** Begin Materials provided **
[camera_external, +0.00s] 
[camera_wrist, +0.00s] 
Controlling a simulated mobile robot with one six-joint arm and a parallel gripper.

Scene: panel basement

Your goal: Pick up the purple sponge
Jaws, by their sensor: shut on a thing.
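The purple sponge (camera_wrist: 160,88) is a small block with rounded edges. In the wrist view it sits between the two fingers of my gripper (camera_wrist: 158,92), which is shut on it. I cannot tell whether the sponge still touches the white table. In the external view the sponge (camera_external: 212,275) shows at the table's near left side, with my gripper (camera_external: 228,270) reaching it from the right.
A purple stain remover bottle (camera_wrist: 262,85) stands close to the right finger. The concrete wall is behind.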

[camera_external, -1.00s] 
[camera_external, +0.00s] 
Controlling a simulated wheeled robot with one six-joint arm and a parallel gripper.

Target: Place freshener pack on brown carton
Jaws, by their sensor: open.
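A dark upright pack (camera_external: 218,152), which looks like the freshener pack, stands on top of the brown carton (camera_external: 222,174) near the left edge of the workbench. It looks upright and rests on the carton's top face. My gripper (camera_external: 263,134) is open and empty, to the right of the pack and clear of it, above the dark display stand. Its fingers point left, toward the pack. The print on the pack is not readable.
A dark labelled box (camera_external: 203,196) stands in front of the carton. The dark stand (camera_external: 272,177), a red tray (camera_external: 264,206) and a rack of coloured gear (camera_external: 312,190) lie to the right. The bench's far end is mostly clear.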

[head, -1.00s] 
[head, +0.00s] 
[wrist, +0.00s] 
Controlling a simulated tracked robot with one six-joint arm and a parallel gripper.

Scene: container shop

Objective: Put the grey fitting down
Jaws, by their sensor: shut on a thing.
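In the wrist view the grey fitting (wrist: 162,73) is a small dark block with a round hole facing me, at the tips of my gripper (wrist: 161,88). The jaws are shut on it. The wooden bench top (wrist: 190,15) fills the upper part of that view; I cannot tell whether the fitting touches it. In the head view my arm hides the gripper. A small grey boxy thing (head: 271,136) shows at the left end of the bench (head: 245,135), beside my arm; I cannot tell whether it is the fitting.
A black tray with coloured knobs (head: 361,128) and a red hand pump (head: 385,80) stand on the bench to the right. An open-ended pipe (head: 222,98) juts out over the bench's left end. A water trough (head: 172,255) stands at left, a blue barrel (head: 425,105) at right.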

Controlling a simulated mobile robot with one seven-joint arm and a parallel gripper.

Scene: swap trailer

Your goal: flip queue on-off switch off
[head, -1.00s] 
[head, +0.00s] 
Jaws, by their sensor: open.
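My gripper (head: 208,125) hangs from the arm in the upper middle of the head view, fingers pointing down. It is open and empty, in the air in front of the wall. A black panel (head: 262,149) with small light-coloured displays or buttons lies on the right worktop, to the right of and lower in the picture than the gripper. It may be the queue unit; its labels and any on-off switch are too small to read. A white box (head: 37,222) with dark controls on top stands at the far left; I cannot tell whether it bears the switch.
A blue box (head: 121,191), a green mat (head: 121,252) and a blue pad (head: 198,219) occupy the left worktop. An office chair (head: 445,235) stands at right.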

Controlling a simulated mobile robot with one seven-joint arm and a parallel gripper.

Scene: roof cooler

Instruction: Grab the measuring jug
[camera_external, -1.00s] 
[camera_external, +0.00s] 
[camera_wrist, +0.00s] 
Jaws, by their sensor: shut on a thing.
** End Materials provided **
**What to produce:**
Transcribe each record exactly. Leave nothing out.

**Reply to the exercise:**
[camera_external, +0.00s] 
[camera_wrist, +0.00s] 
Controlling a simulated mobile robot with one six-joint arm and a parallel gripper.

Scene: panel basement

Your goal: Pick up the purple sponge
Jaws, by their sensor: shut on a thing.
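The purple sponge (camera_wrist: 160,88) is a small block with rounded edges. In the wrist view it sits between the two fingers of my gripper (camera_wrist: 158,92), which is shut on it. I cannot tell whether the sponge still touches the white table. In the external view the sponge (camera_external: 212,275) shows at the table's near left side, with my gripper (camera_external: 228,270) reaching it from the right.
A purple stain remover bottle (camera_wrist: 262,85) stands close to the right finger. The concrete wall is behind.

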[camera_external, -1.00s] 
[camera_external, +0.00s] 
Controlling a simulated wheeled robot with one six-joint arm and a parallel gripper.

Target: Place freshener pack on brown carton
Jaws, by their sensor: open.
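A dark upright pack (camera_external: 218,152), which looks like the freshener pack, stands on top of the brown carton (camera_external: 222,174) near the left edge of the workbench. It looks upright and rests on the carton's top face. My gripper (camera_external: 263,134) is open and empty, to the right of the pack and clear of it, above the dark display stand. Its fingers point left, toward the pack. The print on the pack is not readable.
A dark labelled box (camera_external: 203,196) stands in front of the carton. The dark stand (camera_external: 272,177), a red tray (camera_external: 264,206) and a rack of coloured gear (camera_external: 312,190) lie to the right. The bench's far end is mostly clear.

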[head, -1.00s] 
[head, +0.00s] 
[wrist, +0.00s] 
Controlling a simulated tracked robot with one six-joint arm and a parallel gripper.

Scene: container shop

Objective: Put the grey fitting down
Jaws, by their sensor: shut on a thing.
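In the wrist view the grey fitting (wrist: 162,73) is a small dark block with a round hole facing me, at the tips of my gripper (wrist: 161,88). The jaws are shut on it. The wooden bench top (wrist: 190,15) fills the upper part of that view; I cannot tell whether the fitting touches it. In the head view my arm hides the gripper. A small grey boxy thing (head: 271,136) shows at the left end of the bench (head: 245,135), beside my arm; I cannot tell whether it is the fitting.
A black tray with coloured knobs (head: 361,128) and a red hand pump (head: 385,80) stand on the bench to the right. An open-ended pipe (head: 222,98) juts out over the bench's left end. A water trough (head: 172,255) stands at left, a blue barrel (head: 425,105) at right.

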Controlling a simulated mobile robot with one seven-joint arm and a parallel gripper.

Scene: swap trailer

Your goal: flip queue on-off switch off
[head, -1.00s] 
[head, +0.00s] 
Jaws, by their sensor: open.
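My gripper (head: 208,125) hangs from the arm in the upper middle of the head view, fingers pointing down. It is open and empty, in the air in front of the wall. A black panel (head: 262,149) with small light-coloured displays or buttons lies on the right worktop, to the right of and lower in the picture than the gripper. It may be the queue unit; its labels and any on-off switch are too small to read. A white box (head: 37,222) with dark controls on top stands at the far left; I cannot tell whether it bears the switch.
A blue box (head: 121,191), a green mat (head: 121,252) and a blue pad (head: 198,219) occupy the left worktop. An office chair (head: 445,235) stands at right.

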Controlling a simulated mobile robot with one seven-joint arm and a parallel gripper.

Scene: roof cooler

Instruction: Grab the measuring jug
[camera_external, -1.00s] 
[camera_external, +0.00s] 
[camera_wrist, +0.00s] 
Jaws, by their sensor: shut on a thing.

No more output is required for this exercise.